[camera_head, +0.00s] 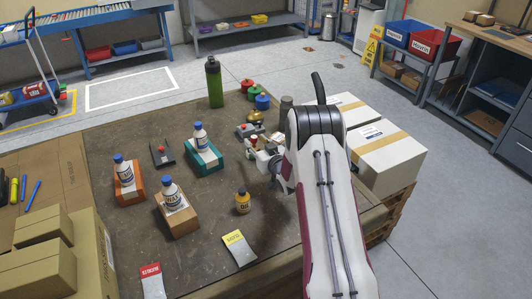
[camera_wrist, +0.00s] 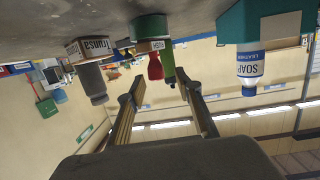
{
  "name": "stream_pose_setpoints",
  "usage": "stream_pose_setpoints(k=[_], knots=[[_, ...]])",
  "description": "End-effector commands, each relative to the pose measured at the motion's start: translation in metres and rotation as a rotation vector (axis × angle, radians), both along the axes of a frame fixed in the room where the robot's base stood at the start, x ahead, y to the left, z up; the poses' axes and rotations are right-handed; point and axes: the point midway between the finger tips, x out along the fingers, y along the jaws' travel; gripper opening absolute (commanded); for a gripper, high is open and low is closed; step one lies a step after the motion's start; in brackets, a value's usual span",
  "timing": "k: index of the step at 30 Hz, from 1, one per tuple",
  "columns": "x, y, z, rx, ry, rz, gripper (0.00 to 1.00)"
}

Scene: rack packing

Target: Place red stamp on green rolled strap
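A red-handled object, apparently the red stamp (camera_wrist: 155,67), stands ahead of my gripper (camera_wrist: 160,90) in the wrist view, which is upside down. Its wider base carries a label with lettering. My gripper's fingers are open and spread to either side of the handle, with gaps visible; no contact shows. In the head view my gripper (camera_head: 256,148) is low over the table, partly hidden by my arm, and the stamp cannot be made out clearly there. A small round green item, apparently the green rolled strap (camera_head: 254,93), lies farther back between similar red and blue ones.
A tall green bottle (camera_head: 214,82) stands behind. A soap bottle on a teal box (camera_head: 206,160) is left of my gripper. A small oil bottle (camera_head: 243,203) is nearer, and a dark grey bottle (camera_head: 286,105) is at the right. White cartons (camera_head: 385,160) stand beyond the table's right edge.

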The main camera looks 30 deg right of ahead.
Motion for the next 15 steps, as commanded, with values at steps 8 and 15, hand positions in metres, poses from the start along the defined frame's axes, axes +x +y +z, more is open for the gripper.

** Task description **
Your copy of the data should match it exactly, except that pictures are left out.

** Worked answer **
[camera_head, +0.00s] 
[camera_wrist, +0.00s] 
{
  "name": "stream_pose_setpoints",
  "usage": "stream_pose_setpoints(k=[_], knots=[[_, ...]])",
  "description": "End-effector commands, each relative to the pose measured at the motion's start: translation in metres and rotation as a rotation vector (axis × angle, radians), both along the axes of a frame fixed in the room where the robot's base stood at the start, x ahead, y to the left, z up; the poses' axes and rotations are right-handed; point and axes: the point midway between the finger tips, x out along the fingers, y along the jaws' travel; gripper opening absolute (commanded); for a gripper, high is open and low is closed; step one lies a step after the motion's start; in brackets, a value's usual span",
  "timing": "k: index of the step at 30 Hz, from 1, one per tuple",
  "columns": "x, y, z, rx, ry, rz, gripper (0.00 to 1.00)"
}

Scene: rack packing

Target: Place red stamp on green rolled strap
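A red-handled object, apparently the red stamp (camera_wrist: 155,67), stands ahead of my gripper (camera_wrist: 160,90) in the wrist view, which is upside down. Its wider base carries a label with lettering. My gripper's fingers are open and spread to either side of the handle, with gaps visible; no contact shows. In the head view my gripper (camera_head: 256,148) is low over the table, partly hidden by my arm, and the stamp cannot be made out clearly there. A small round green item, apparently the green rolled strap (camera_head: 254,93), lies farther back between similar red and blue ones.
A tall green bottle (camera_head: 214,82) stands behind. A soap bottle on a teal box (camera_head: 206,160) is left of my gripper. A small oil bottle (camera_head: 243,203) is nearer, and a dark grey bottle (camera_head: 286,105) is at the right. White cartons (camera_head: 385,160) stand beyond the table's right edge.

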The main camera looks 30 deg right of ahead.
Motion for the next 15 steps, as commanded, with values at steps 8 and 15, hand positions in metres, poses from the start along the defined frame's axes, axes +x +y +z, more is open for the gripper.

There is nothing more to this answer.